CMR: Contractive Mapping Embeddings for Robust Humanoid Locomotion on Unstructured Terrains
Qixin Zeng, Hongyin Zhang, Shangke Lyu, Junxi Jin, Donglin Wang, Chao Huang
TL;DR
The paper tackles robust humanoid locomotion under observation noise and sim-to-real gaps by introducing Contractive Mapping for Robustness (CMR), a framework that learns contractive latent dynamics through a combination of contrastive representation learning and Lipschitz regularization. Theoretical contributions provide bounds on the noise-induced return gap, including $J(\pi^*) - J(\pi) \le \mathcal{O}(H L_r L_f^H) M \delta_{max}$ for non-contractive dynamics and $J(\pi^*) - J(\pi) \le \mathcal{O}(\frac{\eta}{1-\kappa})$ under a contractive embedding with $0<\kappa<1$, which are horizon-sensitive and horizon-independent respectively.
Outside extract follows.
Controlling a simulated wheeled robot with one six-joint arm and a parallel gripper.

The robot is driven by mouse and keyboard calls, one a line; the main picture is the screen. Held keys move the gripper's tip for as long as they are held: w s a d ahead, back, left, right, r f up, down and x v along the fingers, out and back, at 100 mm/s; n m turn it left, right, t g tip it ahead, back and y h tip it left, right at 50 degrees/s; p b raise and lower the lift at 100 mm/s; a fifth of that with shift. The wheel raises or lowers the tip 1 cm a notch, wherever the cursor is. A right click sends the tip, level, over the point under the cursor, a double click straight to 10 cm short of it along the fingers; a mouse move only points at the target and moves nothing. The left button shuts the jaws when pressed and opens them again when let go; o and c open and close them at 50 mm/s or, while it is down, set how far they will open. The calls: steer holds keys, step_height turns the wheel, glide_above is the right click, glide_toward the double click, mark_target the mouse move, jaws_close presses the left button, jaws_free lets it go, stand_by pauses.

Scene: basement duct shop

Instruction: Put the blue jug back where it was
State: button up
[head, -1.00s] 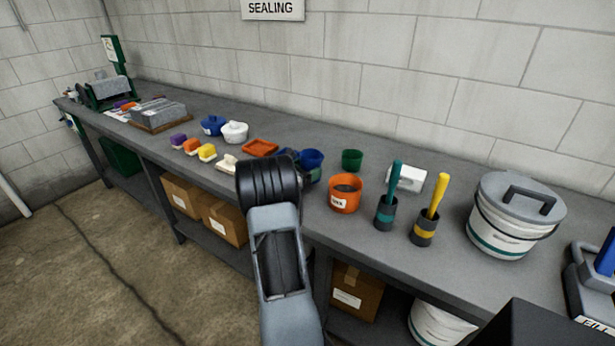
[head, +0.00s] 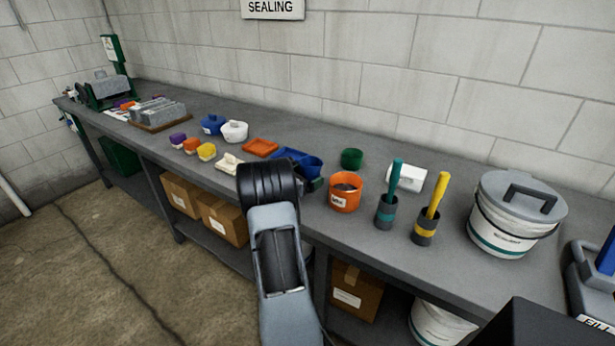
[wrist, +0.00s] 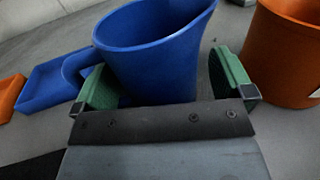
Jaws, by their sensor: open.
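The blue jug (wrist: 150,55) stands between the two green fingers of my gripper (wrist: 162,82) in the wrist view. Its handle is at the left, by the left finger. The fingers are open, with a gap showing on the right side; contact at the handle side is unclear. In the head view the jug (head: 312,166) is partly hidden by my wrist, on the bench beside the orange bucket (head: 345,192). A bit of green finger (head: 316,184) shows just below it. The jug looks upright; its base is hidden.
A blue tray (head: 288,153) and an orange tray (head: 261,147) lie left of the jug. A green cup (head: 352,159) stands behind the orange bucket. Brushes in dark holders (head: 386,212) and a lidded white bucket (head: 500,235) are farther right on the grey bench (head: 450,175).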

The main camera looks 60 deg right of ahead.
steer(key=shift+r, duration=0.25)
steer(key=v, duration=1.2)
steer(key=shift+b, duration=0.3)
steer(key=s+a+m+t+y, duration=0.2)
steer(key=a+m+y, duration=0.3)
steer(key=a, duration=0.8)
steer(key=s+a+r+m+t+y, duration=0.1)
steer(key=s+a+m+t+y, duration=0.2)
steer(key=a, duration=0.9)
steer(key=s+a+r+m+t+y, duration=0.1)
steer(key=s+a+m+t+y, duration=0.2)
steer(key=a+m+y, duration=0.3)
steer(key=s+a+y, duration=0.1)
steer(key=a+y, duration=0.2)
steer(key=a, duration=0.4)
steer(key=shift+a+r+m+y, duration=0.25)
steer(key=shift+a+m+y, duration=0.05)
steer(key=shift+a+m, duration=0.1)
The approach integrates seamlessly with PPO via a composite loss $\mathcal{L}_{\text{CMR}} = \mathcal{L}_{\text{InfoNCE}} + \lambda \mathcal{L}_{\text{Lipschitz}} + \mathcal{L}_{\text{PPO}}$, enabling robust, perceptually aware control. Empirically, CMR outperforms baselines across diverse terrains and noise levels, exhibits strong sim-to-sim zero-shot transfer to MuJoCo, and offers interpretable latent representations via visualization, indicating practical impact for robust humanoid robotics in unstructured environments.
Abstract
Robust disturbance rejection remains a longstanding challenge in humanoid locomotion, particularly on unstructured terrains where sensing is unreliable and model mismatch is pronounced. While perception information, such as height map, enhances terrain awareness, sensor noise and sim-to-real gaps can destabilize policies in practice. In this work, we provide theoretical analysis that bounds the return gap under observation noise, when the induced latent dynamics are contractive. Furthermore, we present Contractive Mapping for Robustness (CMR) framework that maps high-dimensional, disturbance-prone observations into a latent space, where local perturbations are attenuated over time. Specifically, this approach couples contrastive representation learning with Lipschitz regularization to preserve task-relevant geometry while explicitly controlling sensitivity. Notably, the formulation can be incorporated into modern deep reinforcement learning pipelines as an auxiliary loss term with minimal additional technical effort required. Further, our extensive humanoid experiments show that CMR potently outperforms other locomotion algorithms under increased noise.